Multiple imputation methods for handling incomplete longitudinal and clustered data where the target analysis is a linear mixed effects model.
Md Hamidul HuqueMargarita Moreno-BetancurMatteo QuartagnoJulie A SimpsonJohn B CarlinKatherine J LeePublished in: Biometrical journal. Biometrische Zeitschrift (2020)
Multiple imputation (MI) is increasingly popular for handling multivariate missing data. Two general approaches are available in standard computer packages: MI based on the posterior distribution of incomplete variables under a multivariate (joint) model, and fully conditional specification (FCS), which imputes missing values using univariate conditional distributions for each incomplete variable given all the others, cycling iteratively through the univariate imputation models. In the context of longitudinal or clustered data, it is not clear whether these approaches result in consistent estimates of regression coefficient and variance component parameters when the analysis model of interest is a linear mixed effects model (LMM) that includes both random intercepts and slopes with either covariates or both covariates and outcome contain missing information. In the current paper, we compared the performance of seven different MI methods for handling missing values in longitudinal and clustered data in the context of fitting LMMs with both random intercepts and slopes. We study the theoretical compatibility between specific imputation models fitted under each of these approaches and the LMM, and also conduct simulation studies in both the longitudinal and clustered data settings.

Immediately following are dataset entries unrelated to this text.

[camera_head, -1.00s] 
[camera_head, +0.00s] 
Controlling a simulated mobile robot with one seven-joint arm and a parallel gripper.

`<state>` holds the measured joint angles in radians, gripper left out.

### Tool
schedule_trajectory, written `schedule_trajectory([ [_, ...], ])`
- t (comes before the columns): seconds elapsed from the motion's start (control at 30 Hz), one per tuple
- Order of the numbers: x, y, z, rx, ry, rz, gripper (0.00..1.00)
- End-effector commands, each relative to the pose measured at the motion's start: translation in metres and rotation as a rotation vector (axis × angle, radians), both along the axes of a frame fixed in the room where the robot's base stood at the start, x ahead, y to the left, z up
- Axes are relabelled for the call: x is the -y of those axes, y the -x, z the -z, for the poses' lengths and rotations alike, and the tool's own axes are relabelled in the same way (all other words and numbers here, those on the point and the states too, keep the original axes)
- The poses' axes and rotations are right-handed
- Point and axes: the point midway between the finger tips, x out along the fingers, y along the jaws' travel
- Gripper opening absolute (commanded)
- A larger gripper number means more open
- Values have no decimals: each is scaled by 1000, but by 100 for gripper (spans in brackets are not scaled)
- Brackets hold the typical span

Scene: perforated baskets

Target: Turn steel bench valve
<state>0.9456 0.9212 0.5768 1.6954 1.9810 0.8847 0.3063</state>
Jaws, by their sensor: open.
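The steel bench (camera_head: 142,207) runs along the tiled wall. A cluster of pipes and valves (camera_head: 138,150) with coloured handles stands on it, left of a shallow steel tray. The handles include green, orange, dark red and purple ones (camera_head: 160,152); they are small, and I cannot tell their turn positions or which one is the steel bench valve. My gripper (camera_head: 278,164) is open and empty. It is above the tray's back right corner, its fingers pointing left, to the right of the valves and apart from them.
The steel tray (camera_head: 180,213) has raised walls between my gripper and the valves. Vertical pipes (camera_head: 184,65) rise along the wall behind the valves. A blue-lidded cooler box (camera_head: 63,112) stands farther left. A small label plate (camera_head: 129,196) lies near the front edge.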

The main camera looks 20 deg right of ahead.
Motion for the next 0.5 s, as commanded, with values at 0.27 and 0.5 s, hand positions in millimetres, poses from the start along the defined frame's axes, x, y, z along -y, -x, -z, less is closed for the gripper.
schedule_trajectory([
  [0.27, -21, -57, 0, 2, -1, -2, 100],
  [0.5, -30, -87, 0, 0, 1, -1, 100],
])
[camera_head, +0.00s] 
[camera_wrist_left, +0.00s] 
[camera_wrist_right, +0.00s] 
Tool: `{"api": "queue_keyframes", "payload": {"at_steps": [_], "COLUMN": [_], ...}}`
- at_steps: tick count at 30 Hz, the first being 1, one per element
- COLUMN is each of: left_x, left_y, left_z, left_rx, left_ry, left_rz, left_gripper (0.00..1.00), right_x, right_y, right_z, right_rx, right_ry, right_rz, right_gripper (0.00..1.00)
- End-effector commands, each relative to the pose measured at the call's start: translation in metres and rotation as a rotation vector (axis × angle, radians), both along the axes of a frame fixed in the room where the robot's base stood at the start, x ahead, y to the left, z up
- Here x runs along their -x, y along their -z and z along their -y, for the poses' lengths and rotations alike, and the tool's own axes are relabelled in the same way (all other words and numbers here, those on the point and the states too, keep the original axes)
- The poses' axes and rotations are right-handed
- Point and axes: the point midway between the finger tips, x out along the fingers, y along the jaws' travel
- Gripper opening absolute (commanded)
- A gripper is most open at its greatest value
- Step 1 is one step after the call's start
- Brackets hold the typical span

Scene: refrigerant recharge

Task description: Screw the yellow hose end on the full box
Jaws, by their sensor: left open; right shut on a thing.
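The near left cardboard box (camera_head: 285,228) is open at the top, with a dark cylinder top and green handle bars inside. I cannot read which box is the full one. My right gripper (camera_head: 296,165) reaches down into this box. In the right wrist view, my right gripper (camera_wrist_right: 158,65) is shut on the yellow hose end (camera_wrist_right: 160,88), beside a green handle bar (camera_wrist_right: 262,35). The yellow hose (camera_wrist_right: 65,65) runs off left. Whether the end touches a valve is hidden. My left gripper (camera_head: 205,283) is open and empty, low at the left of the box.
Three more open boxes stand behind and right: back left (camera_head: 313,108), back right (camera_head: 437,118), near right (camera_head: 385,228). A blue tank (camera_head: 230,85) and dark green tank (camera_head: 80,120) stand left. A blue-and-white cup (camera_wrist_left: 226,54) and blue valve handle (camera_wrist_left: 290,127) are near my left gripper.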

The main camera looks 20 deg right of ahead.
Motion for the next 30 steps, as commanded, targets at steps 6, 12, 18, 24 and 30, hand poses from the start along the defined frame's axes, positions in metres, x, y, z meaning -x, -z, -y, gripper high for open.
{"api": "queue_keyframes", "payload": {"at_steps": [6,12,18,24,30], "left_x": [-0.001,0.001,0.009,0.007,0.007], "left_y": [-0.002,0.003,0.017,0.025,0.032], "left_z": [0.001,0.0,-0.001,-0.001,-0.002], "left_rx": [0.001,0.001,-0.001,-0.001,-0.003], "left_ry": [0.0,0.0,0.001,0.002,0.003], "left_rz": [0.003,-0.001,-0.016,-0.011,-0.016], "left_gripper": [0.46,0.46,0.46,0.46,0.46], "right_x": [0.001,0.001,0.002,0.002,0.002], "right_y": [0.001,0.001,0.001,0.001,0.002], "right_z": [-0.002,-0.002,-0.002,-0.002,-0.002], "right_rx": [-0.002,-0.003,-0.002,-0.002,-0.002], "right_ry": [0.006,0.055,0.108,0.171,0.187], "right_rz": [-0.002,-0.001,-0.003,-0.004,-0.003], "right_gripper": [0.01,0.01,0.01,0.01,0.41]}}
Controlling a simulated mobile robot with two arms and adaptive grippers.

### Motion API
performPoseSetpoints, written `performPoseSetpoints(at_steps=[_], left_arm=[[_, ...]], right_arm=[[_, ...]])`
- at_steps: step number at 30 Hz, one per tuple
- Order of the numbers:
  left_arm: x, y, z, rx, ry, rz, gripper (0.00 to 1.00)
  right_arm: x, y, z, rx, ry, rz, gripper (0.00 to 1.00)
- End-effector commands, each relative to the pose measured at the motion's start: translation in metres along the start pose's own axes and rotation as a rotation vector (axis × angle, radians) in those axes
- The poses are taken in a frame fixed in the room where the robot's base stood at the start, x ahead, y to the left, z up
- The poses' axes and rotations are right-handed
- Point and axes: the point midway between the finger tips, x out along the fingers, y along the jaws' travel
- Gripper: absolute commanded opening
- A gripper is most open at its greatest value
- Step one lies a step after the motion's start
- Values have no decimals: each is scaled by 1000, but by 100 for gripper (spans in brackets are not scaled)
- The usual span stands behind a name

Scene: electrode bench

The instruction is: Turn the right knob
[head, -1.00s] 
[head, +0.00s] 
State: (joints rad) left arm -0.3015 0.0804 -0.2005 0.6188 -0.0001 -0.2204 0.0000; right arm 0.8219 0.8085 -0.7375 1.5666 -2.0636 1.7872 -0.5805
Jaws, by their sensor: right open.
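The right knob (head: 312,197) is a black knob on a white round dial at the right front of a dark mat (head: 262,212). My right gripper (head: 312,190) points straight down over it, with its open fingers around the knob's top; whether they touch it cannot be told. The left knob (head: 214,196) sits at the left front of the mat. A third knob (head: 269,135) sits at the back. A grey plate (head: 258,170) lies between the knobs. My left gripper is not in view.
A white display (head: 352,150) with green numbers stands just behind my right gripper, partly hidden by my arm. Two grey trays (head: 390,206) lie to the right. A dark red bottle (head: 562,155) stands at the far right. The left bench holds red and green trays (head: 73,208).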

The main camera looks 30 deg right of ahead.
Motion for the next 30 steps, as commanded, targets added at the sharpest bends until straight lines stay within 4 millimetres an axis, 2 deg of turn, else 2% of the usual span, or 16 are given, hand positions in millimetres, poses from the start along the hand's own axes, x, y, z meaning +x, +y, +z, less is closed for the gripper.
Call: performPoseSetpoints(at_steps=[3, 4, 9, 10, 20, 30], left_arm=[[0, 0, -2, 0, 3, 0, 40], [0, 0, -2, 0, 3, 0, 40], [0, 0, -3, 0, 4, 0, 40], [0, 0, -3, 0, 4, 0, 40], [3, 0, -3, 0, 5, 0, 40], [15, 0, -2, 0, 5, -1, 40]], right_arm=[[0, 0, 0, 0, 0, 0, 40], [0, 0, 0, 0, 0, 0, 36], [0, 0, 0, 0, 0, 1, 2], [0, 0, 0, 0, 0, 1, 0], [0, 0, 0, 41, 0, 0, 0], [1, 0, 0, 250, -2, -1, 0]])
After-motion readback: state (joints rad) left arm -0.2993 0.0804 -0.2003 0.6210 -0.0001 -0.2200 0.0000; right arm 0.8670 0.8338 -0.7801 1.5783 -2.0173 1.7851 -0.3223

Simulations were motivated by analyses of the association between body mass index (BMI) and quality of life (QoL) in the Longitudinal Study of Australian Children (LSAC). Our findings showed that the relative performance of MI methods vary according to whether the incomplete covariate has fixed or random effects and whether there is missingnesss in the outcome variable. We showed that compatible imputation and analysis models resulted in consistent estimation of both regression parameters and variance components via simulation. We illustrate our findings with the analysis of LSAC data.